Saying the funds have yet to be made available, the Duterte administration has moved anew its target date for attaining self-sufficiency in rice production to 2019.
Agriculture Secretary Emmanuel F. Piñol told reporters the Department of Agriculture (DA) would need to spend a hefty amount of P64 billion to achieve the national rice program goal over the next three years.
Of the amount, P31 billion has been earmarked for spending in 2017. This has been included in the DA’s amended budget proposal for next year.
“(Achieving rice self-sufficiency) will be dependent on whether Malacañang will act favorably on the new budget request I submitted,” he said. “It will take three years because the necessary funding is so large (we need to spread it out over a longer period).”

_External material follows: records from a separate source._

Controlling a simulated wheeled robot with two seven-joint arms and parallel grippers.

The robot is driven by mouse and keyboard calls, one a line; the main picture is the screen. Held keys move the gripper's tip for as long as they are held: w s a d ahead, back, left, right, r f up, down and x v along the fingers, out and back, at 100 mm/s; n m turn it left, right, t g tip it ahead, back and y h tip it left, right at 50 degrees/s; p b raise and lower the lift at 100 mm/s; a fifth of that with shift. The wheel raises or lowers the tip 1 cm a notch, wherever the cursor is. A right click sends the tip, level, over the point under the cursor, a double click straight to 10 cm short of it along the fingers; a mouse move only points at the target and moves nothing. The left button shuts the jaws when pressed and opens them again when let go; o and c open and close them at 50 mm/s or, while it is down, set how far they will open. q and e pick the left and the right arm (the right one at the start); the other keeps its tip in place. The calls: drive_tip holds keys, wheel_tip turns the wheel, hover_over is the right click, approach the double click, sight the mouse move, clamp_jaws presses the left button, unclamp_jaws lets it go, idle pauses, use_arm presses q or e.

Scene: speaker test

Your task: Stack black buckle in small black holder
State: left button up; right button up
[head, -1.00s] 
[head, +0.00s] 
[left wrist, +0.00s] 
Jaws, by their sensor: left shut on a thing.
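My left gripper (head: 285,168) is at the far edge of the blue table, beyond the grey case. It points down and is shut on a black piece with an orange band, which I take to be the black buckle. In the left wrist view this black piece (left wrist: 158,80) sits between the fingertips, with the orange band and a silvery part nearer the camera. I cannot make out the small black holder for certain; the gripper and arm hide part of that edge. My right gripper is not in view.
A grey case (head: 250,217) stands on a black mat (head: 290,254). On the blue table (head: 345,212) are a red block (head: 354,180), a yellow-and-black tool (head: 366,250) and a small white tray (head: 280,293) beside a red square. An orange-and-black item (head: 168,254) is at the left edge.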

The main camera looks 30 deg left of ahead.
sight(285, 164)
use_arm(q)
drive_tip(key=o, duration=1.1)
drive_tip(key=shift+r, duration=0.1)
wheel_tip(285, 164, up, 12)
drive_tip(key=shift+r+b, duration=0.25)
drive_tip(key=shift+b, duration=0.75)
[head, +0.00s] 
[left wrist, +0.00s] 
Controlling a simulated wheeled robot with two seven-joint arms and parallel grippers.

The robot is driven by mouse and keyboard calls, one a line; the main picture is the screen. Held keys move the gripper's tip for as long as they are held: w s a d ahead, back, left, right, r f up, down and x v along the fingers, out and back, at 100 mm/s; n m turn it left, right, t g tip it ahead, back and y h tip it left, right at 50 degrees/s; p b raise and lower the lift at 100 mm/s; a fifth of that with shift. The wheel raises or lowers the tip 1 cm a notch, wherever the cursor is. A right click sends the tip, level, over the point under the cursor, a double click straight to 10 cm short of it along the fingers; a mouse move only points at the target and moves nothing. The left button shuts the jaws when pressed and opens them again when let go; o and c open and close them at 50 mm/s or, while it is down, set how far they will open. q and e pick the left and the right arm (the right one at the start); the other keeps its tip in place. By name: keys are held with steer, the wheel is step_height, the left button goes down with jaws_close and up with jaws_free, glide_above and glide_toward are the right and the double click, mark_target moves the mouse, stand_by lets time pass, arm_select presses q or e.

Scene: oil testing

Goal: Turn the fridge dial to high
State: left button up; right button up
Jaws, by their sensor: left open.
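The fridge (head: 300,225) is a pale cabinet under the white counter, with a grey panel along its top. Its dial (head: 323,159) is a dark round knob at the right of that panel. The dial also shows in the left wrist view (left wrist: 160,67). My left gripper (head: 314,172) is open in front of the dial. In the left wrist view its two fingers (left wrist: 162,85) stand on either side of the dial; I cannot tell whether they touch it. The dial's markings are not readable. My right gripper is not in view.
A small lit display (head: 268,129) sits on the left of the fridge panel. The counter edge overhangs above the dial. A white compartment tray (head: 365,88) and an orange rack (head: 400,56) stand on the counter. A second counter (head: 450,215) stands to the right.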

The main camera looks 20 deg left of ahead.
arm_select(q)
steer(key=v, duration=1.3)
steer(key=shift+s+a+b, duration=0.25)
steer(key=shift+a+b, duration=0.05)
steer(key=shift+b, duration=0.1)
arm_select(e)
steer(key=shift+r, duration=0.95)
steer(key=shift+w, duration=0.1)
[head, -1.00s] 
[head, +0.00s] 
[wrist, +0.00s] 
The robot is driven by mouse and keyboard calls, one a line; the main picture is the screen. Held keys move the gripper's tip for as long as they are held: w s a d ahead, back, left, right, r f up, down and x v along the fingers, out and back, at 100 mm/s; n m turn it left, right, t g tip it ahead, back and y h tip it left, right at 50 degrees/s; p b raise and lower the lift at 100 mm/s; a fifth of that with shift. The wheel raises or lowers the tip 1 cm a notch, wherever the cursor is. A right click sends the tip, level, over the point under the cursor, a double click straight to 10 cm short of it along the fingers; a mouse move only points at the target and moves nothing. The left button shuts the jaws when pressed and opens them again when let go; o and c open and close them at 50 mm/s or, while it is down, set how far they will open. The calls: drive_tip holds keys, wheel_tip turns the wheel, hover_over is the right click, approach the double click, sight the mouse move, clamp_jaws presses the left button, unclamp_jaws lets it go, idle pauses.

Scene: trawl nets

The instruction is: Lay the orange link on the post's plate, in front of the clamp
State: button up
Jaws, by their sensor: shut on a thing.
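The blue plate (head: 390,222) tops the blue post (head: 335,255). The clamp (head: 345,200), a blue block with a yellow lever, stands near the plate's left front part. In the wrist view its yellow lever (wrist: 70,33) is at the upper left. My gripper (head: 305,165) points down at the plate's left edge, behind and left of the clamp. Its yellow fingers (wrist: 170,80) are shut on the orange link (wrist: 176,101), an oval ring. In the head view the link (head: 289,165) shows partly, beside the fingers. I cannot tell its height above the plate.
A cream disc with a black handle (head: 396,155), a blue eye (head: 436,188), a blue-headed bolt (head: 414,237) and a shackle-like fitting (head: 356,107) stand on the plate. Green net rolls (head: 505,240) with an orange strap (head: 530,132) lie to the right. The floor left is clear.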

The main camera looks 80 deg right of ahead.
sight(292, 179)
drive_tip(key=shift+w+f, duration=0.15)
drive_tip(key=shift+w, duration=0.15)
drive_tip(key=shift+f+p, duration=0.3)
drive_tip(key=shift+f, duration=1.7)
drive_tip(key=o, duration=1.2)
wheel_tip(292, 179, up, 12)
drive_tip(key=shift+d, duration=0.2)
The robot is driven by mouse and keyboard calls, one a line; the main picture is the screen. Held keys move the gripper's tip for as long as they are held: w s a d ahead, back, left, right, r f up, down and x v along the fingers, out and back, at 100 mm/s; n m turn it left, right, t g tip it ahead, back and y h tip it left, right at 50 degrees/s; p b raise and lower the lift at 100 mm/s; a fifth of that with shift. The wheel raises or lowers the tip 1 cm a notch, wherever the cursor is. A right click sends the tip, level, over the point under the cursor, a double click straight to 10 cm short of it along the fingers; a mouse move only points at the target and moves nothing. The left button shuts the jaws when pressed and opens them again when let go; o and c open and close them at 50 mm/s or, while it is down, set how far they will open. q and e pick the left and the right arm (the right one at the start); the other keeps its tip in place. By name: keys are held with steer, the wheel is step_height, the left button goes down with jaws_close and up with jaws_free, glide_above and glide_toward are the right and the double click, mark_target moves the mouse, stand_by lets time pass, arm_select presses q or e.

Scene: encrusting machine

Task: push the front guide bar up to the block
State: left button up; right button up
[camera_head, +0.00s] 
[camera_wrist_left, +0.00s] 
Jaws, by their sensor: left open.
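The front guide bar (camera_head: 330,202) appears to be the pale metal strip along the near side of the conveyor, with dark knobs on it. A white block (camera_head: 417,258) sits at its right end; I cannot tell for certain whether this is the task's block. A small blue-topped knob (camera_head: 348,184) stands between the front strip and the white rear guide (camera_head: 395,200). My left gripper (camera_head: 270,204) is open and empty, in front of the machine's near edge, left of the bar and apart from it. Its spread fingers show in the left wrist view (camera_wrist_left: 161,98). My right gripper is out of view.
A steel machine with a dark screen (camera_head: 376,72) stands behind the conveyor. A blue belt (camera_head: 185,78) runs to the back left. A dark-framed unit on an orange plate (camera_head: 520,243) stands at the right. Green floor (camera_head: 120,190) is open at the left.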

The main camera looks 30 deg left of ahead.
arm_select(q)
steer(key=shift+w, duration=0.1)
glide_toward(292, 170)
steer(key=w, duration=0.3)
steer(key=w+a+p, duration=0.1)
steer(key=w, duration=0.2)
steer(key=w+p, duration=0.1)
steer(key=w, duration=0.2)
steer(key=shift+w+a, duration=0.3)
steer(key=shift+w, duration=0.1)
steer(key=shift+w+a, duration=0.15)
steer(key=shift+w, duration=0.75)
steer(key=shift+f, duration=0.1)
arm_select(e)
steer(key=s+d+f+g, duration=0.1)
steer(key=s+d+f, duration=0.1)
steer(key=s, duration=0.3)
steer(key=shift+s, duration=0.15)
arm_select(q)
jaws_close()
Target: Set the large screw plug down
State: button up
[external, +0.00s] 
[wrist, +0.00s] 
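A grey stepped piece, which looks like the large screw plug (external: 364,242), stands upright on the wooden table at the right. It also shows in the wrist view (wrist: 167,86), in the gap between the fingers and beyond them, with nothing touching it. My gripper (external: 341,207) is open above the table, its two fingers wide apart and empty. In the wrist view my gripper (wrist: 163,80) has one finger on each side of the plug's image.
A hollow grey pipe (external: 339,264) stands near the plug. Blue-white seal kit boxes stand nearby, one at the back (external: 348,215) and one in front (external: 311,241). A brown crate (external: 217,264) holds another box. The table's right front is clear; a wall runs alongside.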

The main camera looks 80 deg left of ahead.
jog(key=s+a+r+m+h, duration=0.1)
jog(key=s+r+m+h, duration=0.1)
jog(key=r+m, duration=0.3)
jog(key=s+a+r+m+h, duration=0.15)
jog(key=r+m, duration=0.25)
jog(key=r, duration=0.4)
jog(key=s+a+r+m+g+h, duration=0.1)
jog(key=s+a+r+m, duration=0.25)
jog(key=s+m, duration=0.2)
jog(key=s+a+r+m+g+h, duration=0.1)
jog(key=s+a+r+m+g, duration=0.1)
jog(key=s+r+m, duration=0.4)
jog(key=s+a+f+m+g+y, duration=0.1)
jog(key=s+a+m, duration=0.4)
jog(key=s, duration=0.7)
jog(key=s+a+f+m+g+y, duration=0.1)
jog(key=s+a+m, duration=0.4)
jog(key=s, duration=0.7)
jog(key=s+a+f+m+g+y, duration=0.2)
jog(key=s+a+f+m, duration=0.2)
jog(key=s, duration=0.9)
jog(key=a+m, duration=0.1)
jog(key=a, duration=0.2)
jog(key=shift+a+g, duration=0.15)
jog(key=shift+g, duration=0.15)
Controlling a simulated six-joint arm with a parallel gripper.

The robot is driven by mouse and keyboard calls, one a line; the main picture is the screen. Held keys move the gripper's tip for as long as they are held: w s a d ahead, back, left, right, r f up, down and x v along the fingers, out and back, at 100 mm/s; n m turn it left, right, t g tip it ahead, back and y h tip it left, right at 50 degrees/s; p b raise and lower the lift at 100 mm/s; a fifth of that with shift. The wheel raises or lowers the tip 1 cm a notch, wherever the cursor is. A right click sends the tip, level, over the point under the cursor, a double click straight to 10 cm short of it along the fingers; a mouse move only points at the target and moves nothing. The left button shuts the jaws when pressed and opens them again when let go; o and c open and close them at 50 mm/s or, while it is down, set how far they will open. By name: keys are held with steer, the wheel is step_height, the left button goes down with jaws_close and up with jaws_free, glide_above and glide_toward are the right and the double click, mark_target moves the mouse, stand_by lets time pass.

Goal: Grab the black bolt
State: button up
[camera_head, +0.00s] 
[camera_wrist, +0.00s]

Piñol said he was renewing the push for rice self-sufficiency even as some economists in the Cabinet would argue for importation in view of the unpredictability of climate and risks to farm production.
He used the same argument in defending the policy of putting priority on production over importation, which the government had been forced to resort to in the past because of shortfalls in output.
“We have seen the negative impact of El Niño on our food supply,” Piñol said. “Who among the economic minds right now can assure me that El Niño would not hit the Philippines, Vietnam, Thailand, Cambodia at the same time (in the near future)?”
He was referring to neighboring countries where the Philippines gets its rice.
“We might have money to import, but what if nobody would sell?” he asked. “The drought used to happen every six, seven years. Now, the interval is down to two or three years.”
Last Wednesday, the National Food Authority (NFA) said domestic prices of milled rice went down in the first and second quarters of 2016 compared to the same periods in 2015. The NFA attributed the decrease in prices to ample stocks in warehouses.